Norton Announces Hearings on Security Funding by Two of her Committees
with Mayors Williams and Bloomberg as Invited Witnesses
New Norton Amendment for Public Transit on Way to Floor
June 14, 2006

Washington, DC—Congresswoman Eleanor Holmes Norton (D-DC) today announced two hearings before committees on which she serves on large cuts in homeland security funds for the National Capital Region and other targeted areas, following strong objections from her and other officials about the cuts. The first hearing will take place before the Government Reform Committee at 10 AM tomorrow (Thursday, June 15, 2006 in Room 2154 of the Rayburn House Office Building). The Committee on Homeland Security hearing is expected on Wednesday, June 21. Mayor Anthony Williams has been invited to testify at both hearings. Norton has postponed until after these hearings the face-to-face meeting she sought with officials from Department of Homeland Security (DHS) headquarters and elected and other regional officials for a review of the D.C. area cuts, a $30 million drop this year from the $77 million provided last year. Norton has expressed deep concern about how these cuts will affect the security of the federal presence, as well as residents of the city and region.

Norton also is pleased that the Homeland Security Committee today approved her amendment to the Science and Technology security bill (H.R. 4941) taken from her more comprehensive Secure TRAINS Act (Secure Transit and Railroads Across America and Investment in National Security) introduced earlier this session. Her amendment is the first research and development provision dedicated exclusively to rail and mass transportation. She emphasized the disparity between security funds spent on aviation security--$9 per air passenger--contrasted with one penny spent per ground passenger, almost none of it on research and development, despite the London train bombing almost one year ago, the Madrid commuter train attacks two years ago, and the dominant passenger use of rail and public transit over air travel. The Congresswoman’s amendment initially also sought $50 million a year for three years, an “almost embarrassingly modest amount,” she said, but the funding was dropped on a party line vote. Nonetheless, the research and development amendment itself passed and is included in the final bill. The Norton amendment also assures that research and development efforts are coordinated with the Transportation Security Administration (TSA) to avoid duplication.

Just yesterday, Norton questioned expert witnesses at a Rail Subcommittee hearing on hazardous materials, and reported at today’s Homeland Security Committee mark-up, that, “neither the industry nor the regulatory agencies know how to protect our wide open public transportation systems that must be easily accessible and cannot be controlled like air travel and airports. Yet almost none of the billions we have spent on air and ground travel is relevant to the forms of transportation used by the average American everyday, and we are doing nothing about it.” Norton cited the almost 800,000 passengers who daily ride D.C.’s Metro and said that only the federal government has the research capacity to do the urgently needed science and technology, which “is not even in the start-up phase for subways, rail and other mass transportation.”
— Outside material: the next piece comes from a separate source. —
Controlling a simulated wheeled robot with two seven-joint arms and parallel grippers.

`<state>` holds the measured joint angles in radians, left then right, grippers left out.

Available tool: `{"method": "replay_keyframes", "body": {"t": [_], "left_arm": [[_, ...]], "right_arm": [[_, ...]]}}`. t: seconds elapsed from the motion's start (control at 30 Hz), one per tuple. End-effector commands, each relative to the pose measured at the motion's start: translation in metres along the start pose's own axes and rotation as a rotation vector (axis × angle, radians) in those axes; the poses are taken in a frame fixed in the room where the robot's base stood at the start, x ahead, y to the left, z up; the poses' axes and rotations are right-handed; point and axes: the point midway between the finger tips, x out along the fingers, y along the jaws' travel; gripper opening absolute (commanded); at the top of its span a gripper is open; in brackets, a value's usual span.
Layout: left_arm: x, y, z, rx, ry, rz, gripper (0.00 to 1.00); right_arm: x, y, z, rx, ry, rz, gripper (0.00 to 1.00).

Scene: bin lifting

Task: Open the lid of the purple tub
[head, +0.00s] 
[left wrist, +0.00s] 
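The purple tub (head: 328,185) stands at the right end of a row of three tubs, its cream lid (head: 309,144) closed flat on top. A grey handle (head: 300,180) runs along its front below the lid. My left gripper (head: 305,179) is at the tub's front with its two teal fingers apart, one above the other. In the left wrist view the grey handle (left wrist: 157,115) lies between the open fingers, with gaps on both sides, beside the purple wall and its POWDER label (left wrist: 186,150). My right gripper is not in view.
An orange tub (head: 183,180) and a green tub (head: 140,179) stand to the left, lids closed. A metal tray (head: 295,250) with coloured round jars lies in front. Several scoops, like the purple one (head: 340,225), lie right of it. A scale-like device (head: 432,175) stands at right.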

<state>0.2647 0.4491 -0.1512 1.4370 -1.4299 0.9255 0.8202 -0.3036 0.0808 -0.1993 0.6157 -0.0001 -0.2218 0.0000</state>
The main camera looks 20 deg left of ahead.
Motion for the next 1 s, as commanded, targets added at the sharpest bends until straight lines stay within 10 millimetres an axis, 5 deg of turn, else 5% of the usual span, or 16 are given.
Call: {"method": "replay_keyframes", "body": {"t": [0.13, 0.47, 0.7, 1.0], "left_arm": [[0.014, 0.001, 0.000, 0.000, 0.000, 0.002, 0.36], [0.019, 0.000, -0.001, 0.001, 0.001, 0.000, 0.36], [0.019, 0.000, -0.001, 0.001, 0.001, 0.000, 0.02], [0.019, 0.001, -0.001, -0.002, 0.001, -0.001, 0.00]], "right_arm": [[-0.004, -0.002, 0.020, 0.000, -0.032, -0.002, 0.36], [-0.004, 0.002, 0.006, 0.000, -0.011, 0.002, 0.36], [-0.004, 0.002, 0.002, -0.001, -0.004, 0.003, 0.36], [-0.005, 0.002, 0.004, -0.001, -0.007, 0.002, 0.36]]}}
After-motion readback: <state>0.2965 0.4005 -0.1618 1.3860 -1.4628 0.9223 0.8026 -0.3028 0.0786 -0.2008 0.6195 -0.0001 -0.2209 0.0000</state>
Last year Norton got two important amendments from the Act adopted as part of the Homeland Security reauthorization bill. They require DHS to develop security best practices to be used by mass transportation operators and to develop a national plan for passenger and employee awareness to prevent and respond to terrorist acts on public transportation. “If I have to do my Secure TRAINS Act amendment by amendment, so be it,” Norton said, “but we cannot sit by plowing dollars into air travel while continuing to ignore the daily vulnerability of most American travelers as they go to and from work, school and other activities.”